The 100-member House, meanwhile, has voted 63-35 for something more ambitious: a $1 billion proposal fashioned by House Majority Leader Richard Cranwell of Vinton.

Cranwell's is a plan around which voters in every region of the state might coalesce - while singing "Here comes Santa Claus, here comes Santa Claus." Adorning this Christmas tree are baubles for everyone: colleges, parks, mental-health facilities. Plus road projects to get Northern Virginians to the party. Plus a shiny angel on top - money to alleviate school-funding disparity for poorer school divisions. Voters can have it all - providing they agree to raise taxes on themselves by approving, in a referendum, a half-cent increase in the sales tax.

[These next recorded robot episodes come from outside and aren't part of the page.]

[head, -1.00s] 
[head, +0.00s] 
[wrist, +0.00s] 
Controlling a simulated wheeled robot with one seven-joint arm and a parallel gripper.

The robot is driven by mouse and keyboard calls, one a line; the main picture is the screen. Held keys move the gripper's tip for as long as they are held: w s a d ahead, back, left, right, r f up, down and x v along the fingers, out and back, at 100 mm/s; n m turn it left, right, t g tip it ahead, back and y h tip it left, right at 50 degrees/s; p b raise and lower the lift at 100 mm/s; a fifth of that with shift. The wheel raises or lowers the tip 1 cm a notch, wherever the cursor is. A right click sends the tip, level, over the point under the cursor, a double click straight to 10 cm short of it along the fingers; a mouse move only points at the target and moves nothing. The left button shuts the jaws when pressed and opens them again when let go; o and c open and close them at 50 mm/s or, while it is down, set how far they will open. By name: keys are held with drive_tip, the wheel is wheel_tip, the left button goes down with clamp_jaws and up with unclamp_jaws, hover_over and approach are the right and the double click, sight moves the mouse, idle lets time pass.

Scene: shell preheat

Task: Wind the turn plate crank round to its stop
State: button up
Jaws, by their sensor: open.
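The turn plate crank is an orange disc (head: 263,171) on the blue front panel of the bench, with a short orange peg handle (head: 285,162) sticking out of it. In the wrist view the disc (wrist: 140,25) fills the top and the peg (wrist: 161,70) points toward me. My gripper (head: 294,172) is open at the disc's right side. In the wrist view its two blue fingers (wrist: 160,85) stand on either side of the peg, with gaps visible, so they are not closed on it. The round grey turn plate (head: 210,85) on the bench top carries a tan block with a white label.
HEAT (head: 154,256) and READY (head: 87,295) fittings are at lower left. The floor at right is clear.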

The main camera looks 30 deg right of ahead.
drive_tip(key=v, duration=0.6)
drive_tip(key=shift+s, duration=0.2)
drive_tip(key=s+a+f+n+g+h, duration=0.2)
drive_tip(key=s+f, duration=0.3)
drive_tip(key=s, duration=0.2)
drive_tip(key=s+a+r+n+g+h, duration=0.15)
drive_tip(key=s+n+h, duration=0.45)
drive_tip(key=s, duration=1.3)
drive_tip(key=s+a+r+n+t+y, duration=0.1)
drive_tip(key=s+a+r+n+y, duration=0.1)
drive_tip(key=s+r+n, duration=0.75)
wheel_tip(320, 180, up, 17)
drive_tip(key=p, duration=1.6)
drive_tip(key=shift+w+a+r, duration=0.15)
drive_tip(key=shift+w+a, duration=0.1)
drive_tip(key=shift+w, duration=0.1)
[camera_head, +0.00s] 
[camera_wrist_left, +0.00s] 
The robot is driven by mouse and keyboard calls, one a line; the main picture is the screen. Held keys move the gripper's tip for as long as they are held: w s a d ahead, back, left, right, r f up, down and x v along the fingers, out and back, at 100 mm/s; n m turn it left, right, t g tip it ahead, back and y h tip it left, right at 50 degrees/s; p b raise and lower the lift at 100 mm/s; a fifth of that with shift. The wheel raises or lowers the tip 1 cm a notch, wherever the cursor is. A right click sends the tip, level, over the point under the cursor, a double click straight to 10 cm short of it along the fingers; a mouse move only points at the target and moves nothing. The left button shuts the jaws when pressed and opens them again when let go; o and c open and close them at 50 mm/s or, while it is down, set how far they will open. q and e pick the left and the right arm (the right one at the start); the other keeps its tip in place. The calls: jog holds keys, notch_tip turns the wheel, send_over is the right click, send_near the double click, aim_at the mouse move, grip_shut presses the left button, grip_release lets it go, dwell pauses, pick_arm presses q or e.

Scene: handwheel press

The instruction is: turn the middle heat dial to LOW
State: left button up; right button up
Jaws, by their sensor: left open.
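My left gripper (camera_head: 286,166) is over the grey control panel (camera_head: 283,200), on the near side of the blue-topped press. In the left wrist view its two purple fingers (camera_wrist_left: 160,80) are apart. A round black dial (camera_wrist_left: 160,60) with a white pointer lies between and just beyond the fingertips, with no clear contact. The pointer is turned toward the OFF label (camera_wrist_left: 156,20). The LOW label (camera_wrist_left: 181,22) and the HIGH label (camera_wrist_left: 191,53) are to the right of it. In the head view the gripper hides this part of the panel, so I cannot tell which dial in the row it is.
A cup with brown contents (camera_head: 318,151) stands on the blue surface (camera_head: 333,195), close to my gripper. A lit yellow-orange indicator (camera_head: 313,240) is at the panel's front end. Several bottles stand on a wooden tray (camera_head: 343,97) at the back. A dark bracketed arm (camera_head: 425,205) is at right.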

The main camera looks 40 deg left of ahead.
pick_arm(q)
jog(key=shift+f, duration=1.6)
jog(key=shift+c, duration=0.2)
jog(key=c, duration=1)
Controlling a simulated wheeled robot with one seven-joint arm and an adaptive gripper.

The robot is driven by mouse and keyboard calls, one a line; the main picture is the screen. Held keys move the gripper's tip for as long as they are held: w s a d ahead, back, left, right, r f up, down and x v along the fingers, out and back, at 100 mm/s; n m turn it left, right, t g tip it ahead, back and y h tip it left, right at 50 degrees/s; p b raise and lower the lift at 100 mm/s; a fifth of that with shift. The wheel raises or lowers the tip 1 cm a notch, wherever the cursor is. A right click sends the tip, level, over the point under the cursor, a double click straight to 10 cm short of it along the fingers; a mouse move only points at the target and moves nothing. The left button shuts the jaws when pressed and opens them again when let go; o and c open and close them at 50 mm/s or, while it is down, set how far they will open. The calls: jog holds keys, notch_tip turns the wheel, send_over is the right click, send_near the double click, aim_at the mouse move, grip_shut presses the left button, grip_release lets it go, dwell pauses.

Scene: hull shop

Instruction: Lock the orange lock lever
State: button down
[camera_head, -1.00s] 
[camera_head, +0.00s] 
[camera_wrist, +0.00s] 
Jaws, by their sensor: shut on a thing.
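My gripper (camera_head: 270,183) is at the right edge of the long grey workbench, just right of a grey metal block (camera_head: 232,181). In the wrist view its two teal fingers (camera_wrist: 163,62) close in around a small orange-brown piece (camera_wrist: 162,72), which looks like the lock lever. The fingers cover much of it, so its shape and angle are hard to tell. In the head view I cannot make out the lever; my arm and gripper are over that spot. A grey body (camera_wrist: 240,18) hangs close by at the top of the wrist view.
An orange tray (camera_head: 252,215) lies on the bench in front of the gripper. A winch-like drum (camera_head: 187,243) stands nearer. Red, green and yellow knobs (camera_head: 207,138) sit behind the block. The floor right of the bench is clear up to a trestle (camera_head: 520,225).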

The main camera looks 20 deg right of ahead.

This is a big proviso. As with Christmas tree lights, if one part fails the whole string goes dark. Cranwell's proposal, moreover, would facilitate an evasion of responsibility. If this more comprehensive bond package is the key to economic recovery, as he suggests, then the legislature ought not risk it on the gamble that, just maybe, voters will approve a tax increase.

The idea of leaving it up to the public may be pleasing to some cowardly lawmakers, and to GOP legislators who cynically and foolishly pledged not to vote for a tax increase. But if raising taxes is required to help retire needed bonds, such is the legislators' job and duty.

Besides, the sales tax isn't the appropriate vehicle for paying off debt. Cranwell is right to propose a half-cent increase. But the extra revenue should be earmarked for schools. On top of that, the half-penny portion of the sales tax now dedicated for transportation should be brought back into the general fund and added to the education money. This is the responsible way to restore support for public schools and begin addressing funding disparities.

A bond-issue compromise may be in the offing - one that might preserve the popular transportation projects in the Cranwell bill by substituting a gasoline-tax increase for the sales-tax increase. That sounds fine - provided, again, that lawmakers show the fortitude to raise the tax themselves. It makes sense to use bond financing to build roads and mass-transit facilities, and to use a gas-tax increase to help service the debt.

In any case, lawmakers ought to combine the best of both bills. (Cranwell's, for instance, would put the question to voters on July 14. That's better than the Andrews/Wilder plan for a November referendum. If capital projects can help the economy, why wait more than six months to get on with them?)

Our good leaders should assemble the best parts, box them, tie with the ribbon of bipartisan legislative support - and just watch how fast voters will go for the package.